**Goal:** Within the material below, transcribe exactly the lines from the one holding "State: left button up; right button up" through the one holding "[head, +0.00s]", keeping both ends and skipping the rest.

**Working data:**
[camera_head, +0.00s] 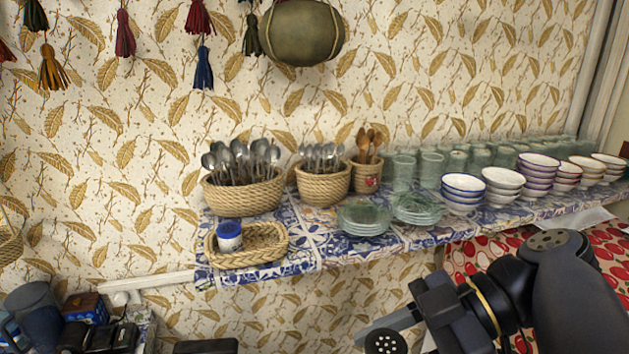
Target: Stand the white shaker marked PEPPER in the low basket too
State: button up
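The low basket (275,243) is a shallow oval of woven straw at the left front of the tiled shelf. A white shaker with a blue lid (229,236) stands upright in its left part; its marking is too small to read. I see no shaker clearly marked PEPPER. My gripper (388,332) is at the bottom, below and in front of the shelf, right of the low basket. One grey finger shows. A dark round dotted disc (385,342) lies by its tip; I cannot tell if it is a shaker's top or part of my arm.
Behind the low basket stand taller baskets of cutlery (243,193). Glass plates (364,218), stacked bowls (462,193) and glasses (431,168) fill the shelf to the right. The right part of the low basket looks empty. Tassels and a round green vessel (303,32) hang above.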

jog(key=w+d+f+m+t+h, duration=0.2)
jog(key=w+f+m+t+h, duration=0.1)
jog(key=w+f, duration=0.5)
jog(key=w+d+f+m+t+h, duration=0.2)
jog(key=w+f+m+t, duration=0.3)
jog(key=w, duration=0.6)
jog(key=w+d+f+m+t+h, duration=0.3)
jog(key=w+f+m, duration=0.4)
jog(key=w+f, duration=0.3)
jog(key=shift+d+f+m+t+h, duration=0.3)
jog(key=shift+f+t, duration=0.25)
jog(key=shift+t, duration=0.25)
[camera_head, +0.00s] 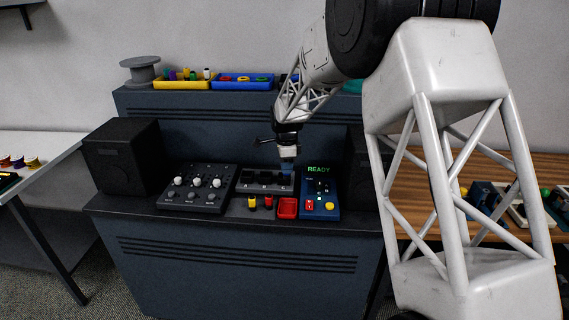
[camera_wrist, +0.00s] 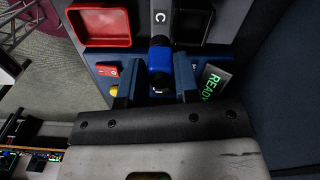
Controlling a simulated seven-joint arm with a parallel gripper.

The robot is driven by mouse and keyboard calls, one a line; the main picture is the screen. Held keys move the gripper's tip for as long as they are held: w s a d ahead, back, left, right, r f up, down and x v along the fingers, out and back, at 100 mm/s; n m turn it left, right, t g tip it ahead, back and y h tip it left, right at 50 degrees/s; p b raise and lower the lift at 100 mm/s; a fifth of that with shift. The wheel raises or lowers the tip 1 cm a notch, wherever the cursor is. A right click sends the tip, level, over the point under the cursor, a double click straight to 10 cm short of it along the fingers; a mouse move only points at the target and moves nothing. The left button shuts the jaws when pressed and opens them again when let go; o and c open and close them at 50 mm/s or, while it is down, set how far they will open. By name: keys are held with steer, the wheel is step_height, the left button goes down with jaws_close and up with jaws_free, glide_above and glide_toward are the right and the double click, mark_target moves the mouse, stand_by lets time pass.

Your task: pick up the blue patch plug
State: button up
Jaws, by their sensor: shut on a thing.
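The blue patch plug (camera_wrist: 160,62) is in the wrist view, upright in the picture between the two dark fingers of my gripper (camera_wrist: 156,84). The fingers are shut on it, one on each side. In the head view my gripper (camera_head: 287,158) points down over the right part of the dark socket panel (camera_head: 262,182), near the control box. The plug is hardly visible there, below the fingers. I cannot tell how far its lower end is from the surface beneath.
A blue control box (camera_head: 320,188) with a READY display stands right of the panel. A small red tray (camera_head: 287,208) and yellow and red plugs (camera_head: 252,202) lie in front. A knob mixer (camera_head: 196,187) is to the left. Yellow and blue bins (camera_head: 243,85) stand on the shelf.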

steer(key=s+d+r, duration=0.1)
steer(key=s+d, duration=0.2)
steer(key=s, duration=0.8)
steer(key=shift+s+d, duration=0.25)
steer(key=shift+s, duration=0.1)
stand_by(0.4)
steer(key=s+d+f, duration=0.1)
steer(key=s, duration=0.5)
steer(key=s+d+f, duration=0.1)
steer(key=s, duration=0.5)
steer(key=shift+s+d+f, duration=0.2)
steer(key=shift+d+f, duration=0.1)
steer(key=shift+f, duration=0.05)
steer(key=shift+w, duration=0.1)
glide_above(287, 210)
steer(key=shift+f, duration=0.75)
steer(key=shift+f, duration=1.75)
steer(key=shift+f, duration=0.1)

...

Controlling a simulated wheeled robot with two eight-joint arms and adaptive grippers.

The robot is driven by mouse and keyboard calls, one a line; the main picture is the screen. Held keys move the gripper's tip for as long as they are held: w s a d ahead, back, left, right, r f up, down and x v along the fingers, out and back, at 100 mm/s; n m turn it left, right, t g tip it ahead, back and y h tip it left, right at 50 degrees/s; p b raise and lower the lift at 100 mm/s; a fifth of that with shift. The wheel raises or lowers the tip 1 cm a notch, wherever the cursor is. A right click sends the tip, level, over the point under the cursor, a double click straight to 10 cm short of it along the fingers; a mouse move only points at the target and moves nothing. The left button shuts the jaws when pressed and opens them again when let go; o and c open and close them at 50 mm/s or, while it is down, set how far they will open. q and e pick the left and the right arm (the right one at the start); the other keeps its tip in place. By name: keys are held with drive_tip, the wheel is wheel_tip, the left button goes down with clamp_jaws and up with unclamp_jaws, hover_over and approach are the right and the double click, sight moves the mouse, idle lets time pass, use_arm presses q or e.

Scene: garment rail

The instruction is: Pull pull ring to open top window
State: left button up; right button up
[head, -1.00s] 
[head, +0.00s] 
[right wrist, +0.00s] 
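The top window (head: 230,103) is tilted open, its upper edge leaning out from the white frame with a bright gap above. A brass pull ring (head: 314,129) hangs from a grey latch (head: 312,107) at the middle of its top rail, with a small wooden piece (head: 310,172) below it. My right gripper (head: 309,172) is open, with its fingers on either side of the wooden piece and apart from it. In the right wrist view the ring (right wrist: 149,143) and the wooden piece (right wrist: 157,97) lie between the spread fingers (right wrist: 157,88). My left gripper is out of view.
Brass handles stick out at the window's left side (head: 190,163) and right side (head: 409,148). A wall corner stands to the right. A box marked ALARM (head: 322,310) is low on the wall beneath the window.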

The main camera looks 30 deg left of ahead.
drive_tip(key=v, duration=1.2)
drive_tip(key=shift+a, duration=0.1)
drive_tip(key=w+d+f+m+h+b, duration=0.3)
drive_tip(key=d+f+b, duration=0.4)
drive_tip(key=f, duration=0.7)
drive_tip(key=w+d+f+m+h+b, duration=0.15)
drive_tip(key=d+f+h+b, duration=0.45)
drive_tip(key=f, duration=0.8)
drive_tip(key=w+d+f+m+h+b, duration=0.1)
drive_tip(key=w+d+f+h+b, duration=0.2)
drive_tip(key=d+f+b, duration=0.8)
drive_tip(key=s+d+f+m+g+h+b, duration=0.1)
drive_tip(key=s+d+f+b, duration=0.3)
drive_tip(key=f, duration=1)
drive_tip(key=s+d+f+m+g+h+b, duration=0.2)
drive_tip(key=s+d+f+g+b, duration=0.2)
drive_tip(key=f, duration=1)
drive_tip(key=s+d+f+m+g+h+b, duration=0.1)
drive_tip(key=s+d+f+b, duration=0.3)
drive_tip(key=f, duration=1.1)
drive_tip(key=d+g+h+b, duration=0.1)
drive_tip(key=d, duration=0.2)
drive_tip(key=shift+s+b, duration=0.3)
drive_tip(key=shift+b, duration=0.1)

**Output of the task:**
State: left button up; right button up
[head, -1.00s] 
[head, +0.00s] 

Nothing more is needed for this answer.